Data entries
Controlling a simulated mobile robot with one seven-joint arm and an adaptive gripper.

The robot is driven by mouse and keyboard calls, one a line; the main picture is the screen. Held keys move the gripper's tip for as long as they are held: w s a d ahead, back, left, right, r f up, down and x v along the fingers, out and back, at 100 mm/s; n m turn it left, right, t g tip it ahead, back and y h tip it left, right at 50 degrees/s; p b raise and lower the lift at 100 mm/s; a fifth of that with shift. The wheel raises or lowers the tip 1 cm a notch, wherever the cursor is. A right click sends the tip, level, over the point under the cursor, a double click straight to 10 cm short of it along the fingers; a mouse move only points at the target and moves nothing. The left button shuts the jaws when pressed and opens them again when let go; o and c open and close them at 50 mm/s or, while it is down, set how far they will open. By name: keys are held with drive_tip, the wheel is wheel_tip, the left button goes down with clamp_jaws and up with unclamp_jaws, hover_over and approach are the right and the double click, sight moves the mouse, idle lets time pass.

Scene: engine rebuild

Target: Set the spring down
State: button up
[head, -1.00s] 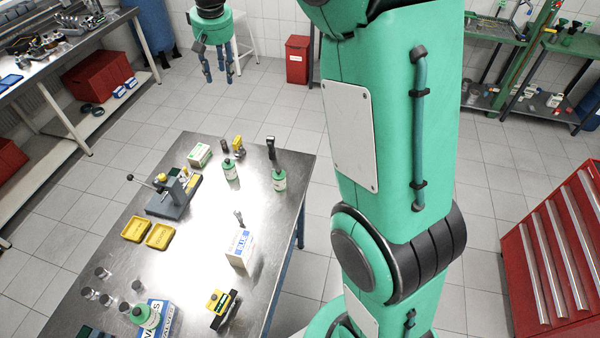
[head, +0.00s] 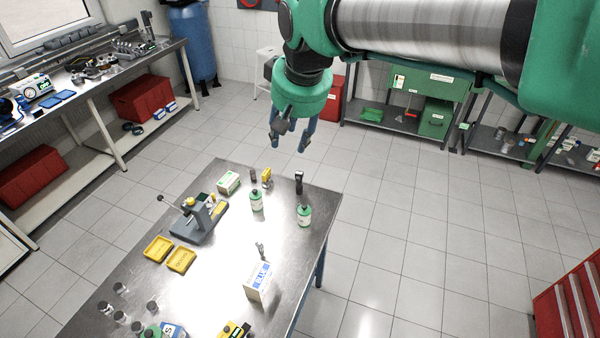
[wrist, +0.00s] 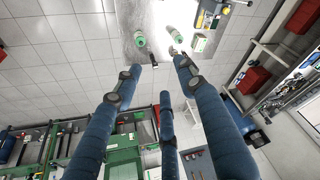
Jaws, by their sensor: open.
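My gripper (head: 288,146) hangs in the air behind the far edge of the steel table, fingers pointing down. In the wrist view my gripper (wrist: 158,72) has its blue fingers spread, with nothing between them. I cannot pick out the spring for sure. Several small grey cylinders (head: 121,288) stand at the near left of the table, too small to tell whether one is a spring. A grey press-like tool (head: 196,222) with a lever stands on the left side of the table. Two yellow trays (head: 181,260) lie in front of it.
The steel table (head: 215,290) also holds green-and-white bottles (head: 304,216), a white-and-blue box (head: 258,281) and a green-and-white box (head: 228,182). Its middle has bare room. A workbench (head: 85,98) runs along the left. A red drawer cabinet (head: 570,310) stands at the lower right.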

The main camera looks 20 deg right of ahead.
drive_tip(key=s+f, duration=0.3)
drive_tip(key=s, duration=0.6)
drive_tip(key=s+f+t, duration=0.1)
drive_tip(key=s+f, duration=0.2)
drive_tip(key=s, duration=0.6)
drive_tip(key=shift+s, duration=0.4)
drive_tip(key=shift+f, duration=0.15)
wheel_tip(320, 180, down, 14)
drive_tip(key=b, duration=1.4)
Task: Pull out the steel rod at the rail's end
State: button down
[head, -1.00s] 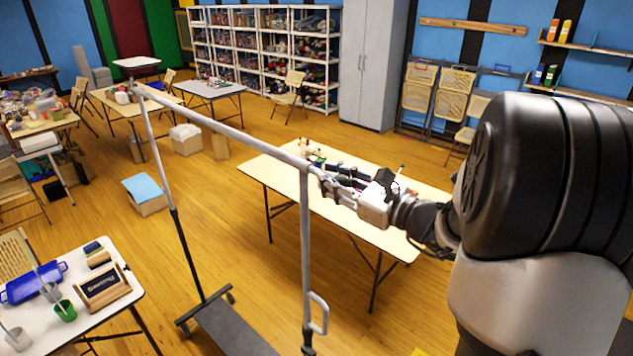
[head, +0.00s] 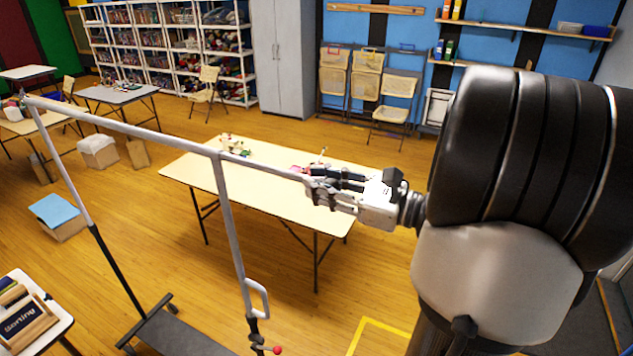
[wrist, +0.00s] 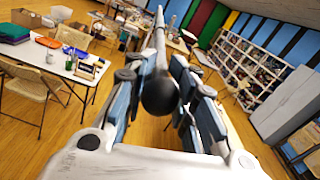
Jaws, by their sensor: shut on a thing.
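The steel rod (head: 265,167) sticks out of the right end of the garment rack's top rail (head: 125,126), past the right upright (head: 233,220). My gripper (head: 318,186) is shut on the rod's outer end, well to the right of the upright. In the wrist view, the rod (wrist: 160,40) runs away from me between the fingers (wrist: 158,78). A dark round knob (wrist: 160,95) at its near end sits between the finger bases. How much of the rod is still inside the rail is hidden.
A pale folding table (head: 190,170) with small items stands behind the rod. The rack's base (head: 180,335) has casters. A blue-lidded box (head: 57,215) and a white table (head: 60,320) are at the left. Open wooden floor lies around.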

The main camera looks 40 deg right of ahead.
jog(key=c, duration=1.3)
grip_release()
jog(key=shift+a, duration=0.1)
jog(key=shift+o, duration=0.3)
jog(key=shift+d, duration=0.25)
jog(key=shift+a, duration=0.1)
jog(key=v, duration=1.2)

...

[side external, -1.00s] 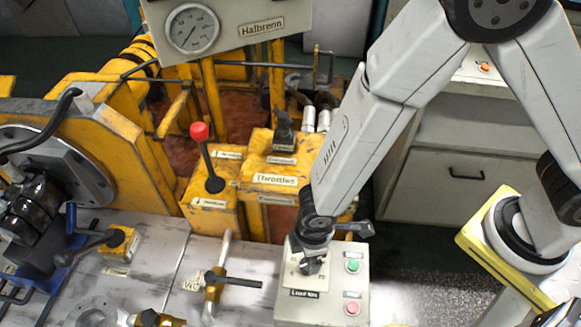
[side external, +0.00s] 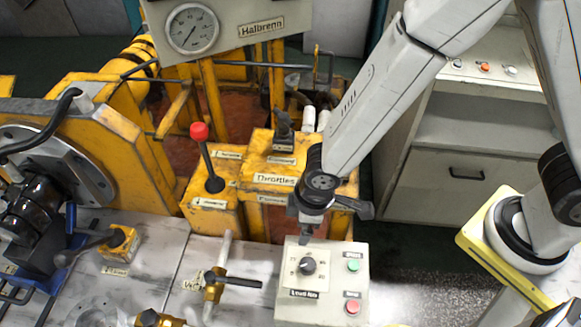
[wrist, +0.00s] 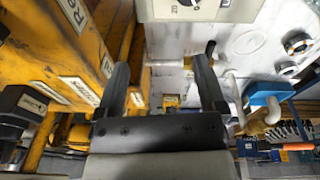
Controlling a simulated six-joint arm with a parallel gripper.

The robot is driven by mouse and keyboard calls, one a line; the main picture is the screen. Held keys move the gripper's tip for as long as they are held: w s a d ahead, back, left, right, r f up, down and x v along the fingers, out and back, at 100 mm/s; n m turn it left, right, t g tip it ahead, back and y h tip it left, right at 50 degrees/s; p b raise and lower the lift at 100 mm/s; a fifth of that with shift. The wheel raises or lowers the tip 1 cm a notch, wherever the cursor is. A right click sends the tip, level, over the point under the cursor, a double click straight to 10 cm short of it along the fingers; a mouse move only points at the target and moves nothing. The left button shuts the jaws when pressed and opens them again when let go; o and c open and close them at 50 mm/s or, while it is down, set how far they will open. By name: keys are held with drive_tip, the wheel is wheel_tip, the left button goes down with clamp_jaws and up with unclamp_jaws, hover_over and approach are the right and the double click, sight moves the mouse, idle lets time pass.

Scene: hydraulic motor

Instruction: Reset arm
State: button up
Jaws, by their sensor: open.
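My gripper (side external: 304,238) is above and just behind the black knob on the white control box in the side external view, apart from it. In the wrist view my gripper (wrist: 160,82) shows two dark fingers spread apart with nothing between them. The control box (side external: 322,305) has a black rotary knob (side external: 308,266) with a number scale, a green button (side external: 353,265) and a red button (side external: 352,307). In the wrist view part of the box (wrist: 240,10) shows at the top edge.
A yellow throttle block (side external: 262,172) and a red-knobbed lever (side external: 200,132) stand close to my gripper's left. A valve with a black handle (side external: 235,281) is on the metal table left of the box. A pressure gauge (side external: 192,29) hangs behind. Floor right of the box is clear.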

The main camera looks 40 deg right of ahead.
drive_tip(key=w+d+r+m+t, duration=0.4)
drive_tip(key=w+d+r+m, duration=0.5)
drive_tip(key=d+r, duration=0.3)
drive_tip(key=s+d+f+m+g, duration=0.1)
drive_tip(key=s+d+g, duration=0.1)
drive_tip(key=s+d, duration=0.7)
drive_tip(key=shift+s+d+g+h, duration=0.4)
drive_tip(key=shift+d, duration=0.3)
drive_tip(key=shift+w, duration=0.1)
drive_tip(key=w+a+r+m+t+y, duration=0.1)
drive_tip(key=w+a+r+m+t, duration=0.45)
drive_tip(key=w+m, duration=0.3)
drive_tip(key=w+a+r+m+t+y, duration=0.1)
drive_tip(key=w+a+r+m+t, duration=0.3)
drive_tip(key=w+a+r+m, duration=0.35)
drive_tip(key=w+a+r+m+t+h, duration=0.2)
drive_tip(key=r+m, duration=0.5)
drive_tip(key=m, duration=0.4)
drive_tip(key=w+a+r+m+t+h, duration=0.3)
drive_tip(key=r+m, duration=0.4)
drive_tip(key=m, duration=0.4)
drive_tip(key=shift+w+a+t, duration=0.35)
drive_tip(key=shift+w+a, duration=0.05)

Short task
Scan the material above for the word "Controlling". Copy each line where it occurs.

Written reply
Controlling a simulated mobile robot with one seven-joint arm and an adaptive gripper.
Controlling a simulated six-joint arm with a parallel gripper.

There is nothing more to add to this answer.